## Stated goal
Repeat the listing exactly as given, omitting every image.

## Available data
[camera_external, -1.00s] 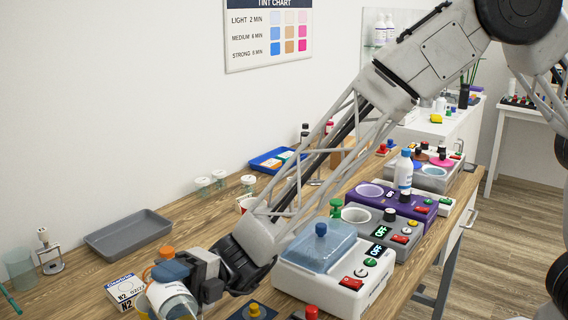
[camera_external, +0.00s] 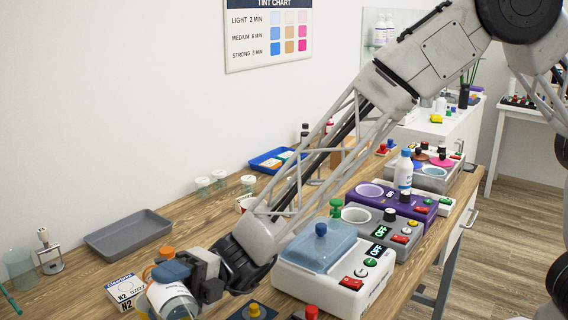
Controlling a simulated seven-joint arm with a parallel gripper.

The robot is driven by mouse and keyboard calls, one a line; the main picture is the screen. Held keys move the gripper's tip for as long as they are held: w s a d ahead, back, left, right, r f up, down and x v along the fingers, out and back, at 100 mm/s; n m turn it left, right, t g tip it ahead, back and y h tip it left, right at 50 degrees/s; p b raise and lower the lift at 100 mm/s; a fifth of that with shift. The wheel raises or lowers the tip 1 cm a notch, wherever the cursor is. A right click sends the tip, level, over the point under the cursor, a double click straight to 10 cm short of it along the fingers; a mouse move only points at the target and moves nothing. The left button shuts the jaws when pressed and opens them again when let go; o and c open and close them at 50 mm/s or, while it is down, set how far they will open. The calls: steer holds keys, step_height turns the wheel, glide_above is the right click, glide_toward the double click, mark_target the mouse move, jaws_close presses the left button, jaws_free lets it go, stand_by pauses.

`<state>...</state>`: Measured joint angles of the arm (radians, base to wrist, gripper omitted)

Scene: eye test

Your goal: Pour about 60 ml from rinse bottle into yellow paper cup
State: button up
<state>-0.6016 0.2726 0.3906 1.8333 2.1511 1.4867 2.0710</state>
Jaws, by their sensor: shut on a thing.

## Exercise result
[camera_external, -1.00s] 
[camera_external, +0.00s] 
Controlling a simulated seven-joint arm with a parallel gripper.

The robot is driven by mouse and keyboard calls, one a line; the main picture is the screen. Held keys move the gripper's tip for as long as they are held: w s a d ahead, back, left, right, r f up, down and x v along the fingers, out and back, at 100 mm/s; n m turn it left, right, t g tip it ahead, back and y h tip it left, right at 50 degrees/s; p b raise and lower the lift at 100 mm/s; a fifth of that with shift. The wheel raises or lowers the tip 1 cm a notch, wherever the cursor is. A right click sends the tip, level, over the point under the cursor, a double click straight to 10 cm short of it along the fingers; a mouse move only points at the target and moves nothing. The left button shuts the jaws when pressed and opens them again when let go; o and c open and close them at 50 mm/s or, while it is down, set how far they will open. The calls: steer holds keys, step_height turns the wheel, glide_above is the right click, glide_toward the double click, mark_target the mouse move, jaws_close presses the left button, jaws_free lets it go, stand_by pauses.

`<state>...</state>`: Measured joint angles of the arm (radians, base to wrist, gripper omitted)

Scene: eye test

Your goal: Pour about 60 ml from rinse bottle into yellow paper cup
State: button up
<state>-0.6016 0.2726 0.3906 1.8333 2.1511 1.4867 2.0710</state>
Jaws, by their sensor: shut on a thing.

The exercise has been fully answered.